A família de Adnan só tolerava sua condição porque era praticamente sustentada pelo dinheiro de seu trabalho, principalmente enquanto esteve empregado na área de reservas do hotel Marriott de Islamabad, capital paquistanesa. “Isso me dava um passe livre para fazer o que quisesse. De certa forma, comprei a aceitação de meus pais.” Em 1996, ele ganhou uma bolsa para estudar produção teatral na Inglaterra e foi embora. Três anos depois, já integrado à pequena comunidade de gays assumidos de origem muçulmana no Reino Unido, Adnan fundou a representação britânica da ONG americana Al-Fatiha, destinada a auxiliar essa minoria no mundo islâmico – Al-Fatiha, que significa “a abertura” em árabe, é o nome do primeiro capítulo do Alcorão, o livro sagrado dos muçulmanos. O trabalho de Adnan virou tema de um documentário da rede de TV britânica Channel 4, em 2006. A aparição no programa lhe rendeu umafatwa (sentença) de líderes religiosos islâmicos, condenando-o à morte – a mesma decisão aplicada nos anos 90 ao escritor indiano Salman Rushdie por sua obra Versos satânicos. Mas Adnan diz não temer a sentença: “Não significa absolutamente nada para mim. Continuo a viver minha vida normal e a mostrar meu rosto”.
Adnan reconhece a dificuldade de sua luta. Afirma que nem mesmo a comunidade gay sabe lidar muito bem com seus integrantes do islã. “A reação costuma ser: ‘Gay e muçulmano, como assim?’.” Dentro do islamismo, aceitar gays seria o mesmo que reescrever o Alcorão, na visão das autoridades religiosas. “Tudo o que Deus criou foi em forma de casal. Homem, animais e até plantas. Nada do mesmo sexo produz frutos”, afirma o xeque xiita Ali Abou Raya, imame (sacerdote) da Mesquita Mohammad Mensageiro de Deus, em São Paulo. “É preciso deixar claro que o homossexualismo nunca será liberado na jurisprudência islâmica. A orientação é direta e clara.”
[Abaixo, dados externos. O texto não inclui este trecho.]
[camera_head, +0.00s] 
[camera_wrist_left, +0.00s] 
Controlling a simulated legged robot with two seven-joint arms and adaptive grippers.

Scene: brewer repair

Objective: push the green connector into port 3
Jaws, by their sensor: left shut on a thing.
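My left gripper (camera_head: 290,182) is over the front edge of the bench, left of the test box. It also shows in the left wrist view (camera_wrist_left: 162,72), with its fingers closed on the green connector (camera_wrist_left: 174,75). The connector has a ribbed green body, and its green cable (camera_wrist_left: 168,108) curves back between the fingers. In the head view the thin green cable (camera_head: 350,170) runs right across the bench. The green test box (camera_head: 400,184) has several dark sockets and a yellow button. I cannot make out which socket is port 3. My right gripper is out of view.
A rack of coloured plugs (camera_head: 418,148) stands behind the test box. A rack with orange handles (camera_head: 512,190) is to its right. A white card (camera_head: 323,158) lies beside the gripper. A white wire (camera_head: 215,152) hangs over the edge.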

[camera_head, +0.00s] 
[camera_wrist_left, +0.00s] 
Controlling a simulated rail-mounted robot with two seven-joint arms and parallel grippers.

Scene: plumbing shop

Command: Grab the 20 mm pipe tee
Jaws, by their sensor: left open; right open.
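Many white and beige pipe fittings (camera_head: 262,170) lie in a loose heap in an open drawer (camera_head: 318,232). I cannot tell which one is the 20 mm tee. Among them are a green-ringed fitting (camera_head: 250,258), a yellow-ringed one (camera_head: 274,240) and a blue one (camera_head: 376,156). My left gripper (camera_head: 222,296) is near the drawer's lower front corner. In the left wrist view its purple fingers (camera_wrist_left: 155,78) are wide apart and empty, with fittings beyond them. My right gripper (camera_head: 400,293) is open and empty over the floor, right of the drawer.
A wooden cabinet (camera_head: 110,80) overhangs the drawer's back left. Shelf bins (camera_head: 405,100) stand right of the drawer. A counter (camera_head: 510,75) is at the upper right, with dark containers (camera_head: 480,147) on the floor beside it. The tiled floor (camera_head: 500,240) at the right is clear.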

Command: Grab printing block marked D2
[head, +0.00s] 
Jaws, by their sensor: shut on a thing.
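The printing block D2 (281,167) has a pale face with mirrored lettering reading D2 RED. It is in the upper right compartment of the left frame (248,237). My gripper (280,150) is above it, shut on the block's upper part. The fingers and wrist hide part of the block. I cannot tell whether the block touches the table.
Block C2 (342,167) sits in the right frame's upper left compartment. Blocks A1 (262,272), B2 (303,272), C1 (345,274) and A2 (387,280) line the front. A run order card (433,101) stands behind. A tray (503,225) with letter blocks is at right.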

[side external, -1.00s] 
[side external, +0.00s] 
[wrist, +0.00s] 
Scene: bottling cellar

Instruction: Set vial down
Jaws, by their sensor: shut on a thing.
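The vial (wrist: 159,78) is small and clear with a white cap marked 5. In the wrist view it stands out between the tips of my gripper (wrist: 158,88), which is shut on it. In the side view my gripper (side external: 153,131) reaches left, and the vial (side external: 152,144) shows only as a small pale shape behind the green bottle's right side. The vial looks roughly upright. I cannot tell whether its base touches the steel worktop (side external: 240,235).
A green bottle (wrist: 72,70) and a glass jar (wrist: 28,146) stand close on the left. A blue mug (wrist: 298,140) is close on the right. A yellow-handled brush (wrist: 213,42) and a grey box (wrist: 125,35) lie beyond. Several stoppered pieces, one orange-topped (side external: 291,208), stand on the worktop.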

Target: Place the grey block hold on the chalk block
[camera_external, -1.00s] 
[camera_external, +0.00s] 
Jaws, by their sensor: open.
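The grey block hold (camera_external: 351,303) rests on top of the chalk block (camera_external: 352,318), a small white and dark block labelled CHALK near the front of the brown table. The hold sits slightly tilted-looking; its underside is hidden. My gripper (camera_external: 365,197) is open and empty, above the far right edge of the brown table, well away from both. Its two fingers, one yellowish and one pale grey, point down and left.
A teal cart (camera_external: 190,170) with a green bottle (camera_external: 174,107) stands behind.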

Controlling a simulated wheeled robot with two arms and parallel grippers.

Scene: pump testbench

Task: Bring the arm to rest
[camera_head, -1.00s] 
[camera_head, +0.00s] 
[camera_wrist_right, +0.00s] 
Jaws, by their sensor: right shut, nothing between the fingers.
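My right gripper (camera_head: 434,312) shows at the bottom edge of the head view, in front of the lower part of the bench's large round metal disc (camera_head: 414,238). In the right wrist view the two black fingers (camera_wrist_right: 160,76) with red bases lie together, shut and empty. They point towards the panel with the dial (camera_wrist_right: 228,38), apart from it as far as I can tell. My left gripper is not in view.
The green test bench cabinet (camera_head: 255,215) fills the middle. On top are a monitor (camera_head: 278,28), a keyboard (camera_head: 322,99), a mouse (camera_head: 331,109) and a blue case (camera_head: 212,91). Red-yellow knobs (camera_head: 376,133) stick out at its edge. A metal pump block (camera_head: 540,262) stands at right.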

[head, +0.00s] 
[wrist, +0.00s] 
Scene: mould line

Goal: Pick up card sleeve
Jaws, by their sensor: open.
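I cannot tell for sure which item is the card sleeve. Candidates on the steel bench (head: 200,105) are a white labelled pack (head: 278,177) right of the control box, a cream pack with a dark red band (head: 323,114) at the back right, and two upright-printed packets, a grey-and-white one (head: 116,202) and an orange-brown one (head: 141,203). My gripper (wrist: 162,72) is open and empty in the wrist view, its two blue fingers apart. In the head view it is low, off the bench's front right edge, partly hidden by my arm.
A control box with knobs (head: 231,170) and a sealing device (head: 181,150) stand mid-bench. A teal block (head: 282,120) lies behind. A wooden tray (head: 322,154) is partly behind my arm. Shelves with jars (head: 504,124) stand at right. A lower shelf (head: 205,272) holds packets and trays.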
Abou Raya cita duas passagens do Alcorão para justificar sua posição. Ambas descrevem o que teria acontecido aos habitantes de Sodoma e Gomorra. Na sura (capítulo) 27, versículo 55, o livro sagrado faz referência a homens que se aproximam de outros homens e os chama de “um povo de insensatos”. O outro trecho é a sura 11, versículo 78, no qual o profeta Lot pede a seu povo, “que desde antanho havia cometido obscenidades”, que tema a Deus. Para Abou Raya, é um recado aos gays. “O profeta os adverte a não cometer essas relações”, diz. Militantes gays como Adnan argumentam que as passagens referem-se a atos de sodomia e de estupro praticados entre pessoas do mesmo sexo, e não a relações homossexuais consensuais, entre dois adultos.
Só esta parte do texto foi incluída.